Azienda in crisi, ristrutturazione del debito e piani di risanamento o di turnaround – soluzioni stragiudiziali

Il ruolo del professionista in tema di valutazione di aziende in crisi: puntiamo il mouse sulle possibilità di ristrutturazione aziendale che possono essere risolutive dello stato critico in cui versa l’azienda.

Ristrutturazione del debito e piani di risanamento o di turnaround
Soluzioni stragiudiziali

codice della crisi d'impresa testo integraleSi premette che il fattore tempo è essenziale nell’affrontare le crisi d’impresa; se l’azione di risanamento è tempestiva, essa ha più possibilità di portare a risultati positivi.

Gli effetti negativi della situazione di crisi tendono infatti a peggiorare e ad investire nuove aree aziendali e più il tempo passa, maggiore è la velocità degli sviluppi negativi.

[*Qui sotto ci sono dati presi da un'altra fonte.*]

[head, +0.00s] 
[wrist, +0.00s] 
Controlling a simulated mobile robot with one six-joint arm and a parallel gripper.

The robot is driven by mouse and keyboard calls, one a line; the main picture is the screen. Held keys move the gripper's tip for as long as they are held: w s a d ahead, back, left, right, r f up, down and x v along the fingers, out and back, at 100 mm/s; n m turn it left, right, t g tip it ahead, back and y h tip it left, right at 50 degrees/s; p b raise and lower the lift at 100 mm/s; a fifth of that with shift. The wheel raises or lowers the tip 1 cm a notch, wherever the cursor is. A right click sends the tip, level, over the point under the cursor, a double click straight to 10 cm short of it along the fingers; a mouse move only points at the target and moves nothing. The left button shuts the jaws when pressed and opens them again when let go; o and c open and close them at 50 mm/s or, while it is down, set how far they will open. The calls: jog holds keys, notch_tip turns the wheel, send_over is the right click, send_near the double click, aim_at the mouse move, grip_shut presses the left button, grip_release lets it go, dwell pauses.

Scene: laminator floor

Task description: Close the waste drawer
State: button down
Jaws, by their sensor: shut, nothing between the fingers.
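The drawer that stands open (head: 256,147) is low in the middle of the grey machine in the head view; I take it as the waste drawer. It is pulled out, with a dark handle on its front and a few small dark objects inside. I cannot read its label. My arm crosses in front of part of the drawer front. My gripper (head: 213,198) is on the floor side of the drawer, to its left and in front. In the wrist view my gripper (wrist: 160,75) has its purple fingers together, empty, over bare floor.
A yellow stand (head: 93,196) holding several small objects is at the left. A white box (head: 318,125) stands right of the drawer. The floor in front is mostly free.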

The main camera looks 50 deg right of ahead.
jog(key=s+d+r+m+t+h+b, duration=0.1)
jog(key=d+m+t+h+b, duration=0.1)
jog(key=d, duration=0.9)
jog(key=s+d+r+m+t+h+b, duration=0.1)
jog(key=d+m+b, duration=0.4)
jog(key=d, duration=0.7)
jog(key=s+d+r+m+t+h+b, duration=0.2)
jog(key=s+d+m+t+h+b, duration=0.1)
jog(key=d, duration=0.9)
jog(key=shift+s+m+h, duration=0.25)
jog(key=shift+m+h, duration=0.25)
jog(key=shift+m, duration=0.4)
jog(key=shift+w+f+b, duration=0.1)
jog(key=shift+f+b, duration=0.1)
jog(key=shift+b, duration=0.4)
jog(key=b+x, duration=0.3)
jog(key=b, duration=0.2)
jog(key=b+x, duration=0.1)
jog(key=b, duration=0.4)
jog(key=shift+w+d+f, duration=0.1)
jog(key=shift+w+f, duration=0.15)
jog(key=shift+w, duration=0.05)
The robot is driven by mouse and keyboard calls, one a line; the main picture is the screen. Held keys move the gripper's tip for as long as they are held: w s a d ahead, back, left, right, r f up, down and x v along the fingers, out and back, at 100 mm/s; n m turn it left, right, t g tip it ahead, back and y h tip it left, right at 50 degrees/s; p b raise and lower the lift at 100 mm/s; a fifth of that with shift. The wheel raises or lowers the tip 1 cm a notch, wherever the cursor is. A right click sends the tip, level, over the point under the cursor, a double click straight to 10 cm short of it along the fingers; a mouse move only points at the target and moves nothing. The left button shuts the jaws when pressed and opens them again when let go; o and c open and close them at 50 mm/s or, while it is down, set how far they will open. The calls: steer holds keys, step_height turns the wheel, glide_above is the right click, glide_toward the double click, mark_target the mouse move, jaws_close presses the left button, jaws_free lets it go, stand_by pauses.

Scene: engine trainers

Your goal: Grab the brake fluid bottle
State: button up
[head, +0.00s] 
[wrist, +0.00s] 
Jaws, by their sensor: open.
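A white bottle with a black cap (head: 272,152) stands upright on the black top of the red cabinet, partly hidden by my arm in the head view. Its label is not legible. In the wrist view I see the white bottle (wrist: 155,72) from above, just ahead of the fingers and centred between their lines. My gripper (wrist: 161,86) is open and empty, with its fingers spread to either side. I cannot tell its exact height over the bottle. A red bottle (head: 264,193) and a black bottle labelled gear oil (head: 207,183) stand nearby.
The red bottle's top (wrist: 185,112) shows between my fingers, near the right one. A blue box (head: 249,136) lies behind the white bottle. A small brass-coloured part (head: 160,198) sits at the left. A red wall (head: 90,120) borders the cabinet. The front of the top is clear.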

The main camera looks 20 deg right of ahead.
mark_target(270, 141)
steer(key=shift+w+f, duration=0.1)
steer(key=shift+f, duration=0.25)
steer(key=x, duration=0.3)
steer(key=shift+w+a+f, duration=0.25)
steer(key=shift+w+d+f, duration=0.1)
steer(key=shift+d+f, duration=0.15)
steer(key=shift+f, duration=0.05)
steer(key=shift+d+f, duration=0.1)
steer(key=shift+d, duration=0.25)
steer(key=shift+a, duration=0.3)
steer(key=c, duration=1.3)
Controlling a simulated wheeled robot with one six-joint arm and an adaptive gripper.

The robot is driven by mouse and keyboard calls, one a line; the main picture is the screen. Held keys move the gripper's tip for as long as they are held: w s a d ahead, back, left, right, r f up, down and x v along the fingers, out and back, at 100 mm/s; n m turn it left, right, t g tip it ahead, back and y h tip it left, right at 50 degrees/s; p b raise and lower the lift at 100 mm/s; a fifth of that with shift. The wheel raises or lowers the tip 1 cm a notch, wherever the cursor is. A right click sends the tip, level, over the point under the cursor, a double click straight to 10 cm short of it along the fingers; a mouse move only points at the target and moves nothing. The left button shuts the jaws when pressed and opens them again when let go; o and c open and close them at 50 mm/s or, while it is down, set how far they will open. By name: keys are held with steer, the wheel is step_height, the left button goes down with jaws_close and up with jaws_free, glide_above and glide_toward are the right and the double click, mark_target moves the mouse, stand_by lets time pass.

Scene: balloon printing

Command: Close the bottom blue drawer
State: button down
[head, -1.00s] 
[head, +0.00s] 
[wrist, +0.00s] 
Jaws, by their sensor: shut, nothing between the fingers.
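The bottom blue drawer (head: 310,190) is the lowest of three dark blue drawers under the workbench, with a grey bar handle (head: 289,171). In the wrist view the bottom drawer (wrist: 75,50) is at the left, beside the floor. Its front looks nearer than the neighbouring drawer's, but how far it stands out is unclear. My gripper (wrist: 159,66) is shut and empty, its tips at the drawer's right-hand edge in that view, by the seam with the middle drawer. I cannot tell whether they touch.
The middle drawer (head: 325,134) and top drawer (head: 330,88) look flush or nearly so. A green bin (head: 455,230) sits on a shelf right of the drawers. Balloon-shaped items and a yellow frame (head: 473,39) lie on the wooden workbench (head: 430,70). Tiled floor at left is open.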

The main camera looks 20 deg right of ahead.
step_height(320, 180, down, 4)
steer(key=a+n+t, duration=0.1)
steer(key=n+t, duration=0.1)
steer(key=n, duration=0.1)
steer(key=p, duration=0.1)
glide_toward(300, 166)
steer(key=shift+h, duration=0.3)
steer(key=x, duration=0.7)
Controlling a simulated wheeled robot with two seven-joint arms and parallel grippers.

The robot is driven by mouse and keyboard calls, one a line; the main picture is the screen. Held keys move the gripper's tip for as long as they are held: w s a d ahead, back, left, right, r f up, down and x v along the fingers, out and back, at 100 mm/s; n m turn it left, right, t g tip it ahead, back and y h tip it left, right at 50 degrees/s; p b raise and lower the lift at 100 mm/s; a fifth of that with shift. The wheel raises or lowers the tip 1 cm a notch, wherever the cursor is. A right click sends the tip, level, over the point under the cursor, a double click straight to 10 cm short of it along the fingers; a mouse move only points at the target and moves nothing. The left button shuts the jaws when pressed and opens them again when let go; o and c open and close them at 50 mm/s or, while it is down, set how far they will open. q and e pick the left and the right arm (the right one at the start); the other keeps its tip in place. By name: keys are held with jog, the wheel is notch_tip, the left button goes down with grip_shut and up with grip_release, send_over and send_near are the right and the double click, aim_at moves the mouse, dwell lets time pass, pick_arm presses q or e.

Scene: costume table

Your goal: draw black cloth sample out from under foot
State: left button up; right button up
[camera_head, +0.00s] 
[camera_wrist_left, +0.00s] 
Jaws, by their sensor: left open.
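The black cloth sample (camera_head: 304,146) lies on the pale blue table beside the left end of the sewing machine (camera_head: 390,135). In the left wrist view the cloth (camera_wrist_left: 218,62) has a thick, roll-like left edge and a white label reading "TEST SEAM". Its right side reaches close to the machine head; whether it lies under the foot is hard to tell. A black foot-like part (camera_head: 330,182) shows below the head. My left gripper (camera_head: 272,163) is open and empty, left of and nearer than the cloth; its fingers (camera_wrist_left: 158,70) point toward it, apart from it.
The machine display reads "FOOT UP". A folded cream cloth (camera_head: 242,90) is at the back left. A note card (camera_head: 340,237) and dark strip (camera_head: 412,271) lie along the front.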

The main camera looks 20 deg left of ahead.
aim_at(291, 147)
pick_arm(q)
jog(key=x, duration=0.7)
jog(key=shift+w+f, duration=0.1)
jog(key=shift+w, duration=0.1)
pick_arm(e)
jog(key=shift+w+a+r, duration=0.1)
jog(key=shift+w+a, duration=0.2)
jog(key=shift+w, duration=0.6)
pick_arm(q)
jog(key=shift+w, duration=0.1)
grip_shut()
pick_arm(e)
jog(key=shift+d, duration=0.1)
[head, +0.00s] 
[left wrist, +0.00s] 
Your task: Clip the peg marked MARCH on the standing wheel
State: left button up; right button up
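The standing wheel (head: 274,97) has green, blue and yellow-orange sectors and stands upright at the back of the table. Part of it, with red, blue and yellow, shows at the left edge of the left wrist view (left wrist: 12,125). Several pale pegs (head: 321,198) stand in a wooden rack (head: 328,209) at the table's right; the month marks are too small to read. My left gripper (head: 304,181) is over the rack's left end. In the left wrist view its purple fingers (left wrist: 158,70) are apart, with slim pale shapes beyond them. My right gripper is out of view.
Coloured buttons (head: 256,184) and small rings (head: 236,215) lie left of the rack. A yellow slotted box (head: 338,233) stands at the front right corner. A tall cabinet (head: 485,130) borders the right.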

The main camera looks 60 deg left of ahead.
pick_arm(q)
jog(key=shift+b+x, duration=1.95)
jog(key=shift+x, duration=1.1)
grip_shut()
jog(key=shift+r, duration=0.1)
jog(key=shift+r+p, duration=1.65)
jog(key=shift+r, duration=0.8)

Un tempo venivano indicati tempi di 2-3 anni per la ricerca e messa in atto di soluzioni di risanamento; oggi i tempi si sono contratti, 12-18 mesi possono apparire eccessivi, i segni di una chiara inversione si devono vedere entro 3 – 6 mesi e i risultati devono essere tangibili entro 12 mesi dall’inizio del processo di risanamento.

La ricerca di soluzioni alla crisi vede normalmente coinvolti diversi attori: gli amministratori – proprietari dell’azienda i creditori, spesso rappresentati dalle banche, consulenti che a vario titolo (ad es. i cd advisor) affiancano l’azienda, i principali clienti o fornitori interessati alla prosecuzione dell’attività aziendale.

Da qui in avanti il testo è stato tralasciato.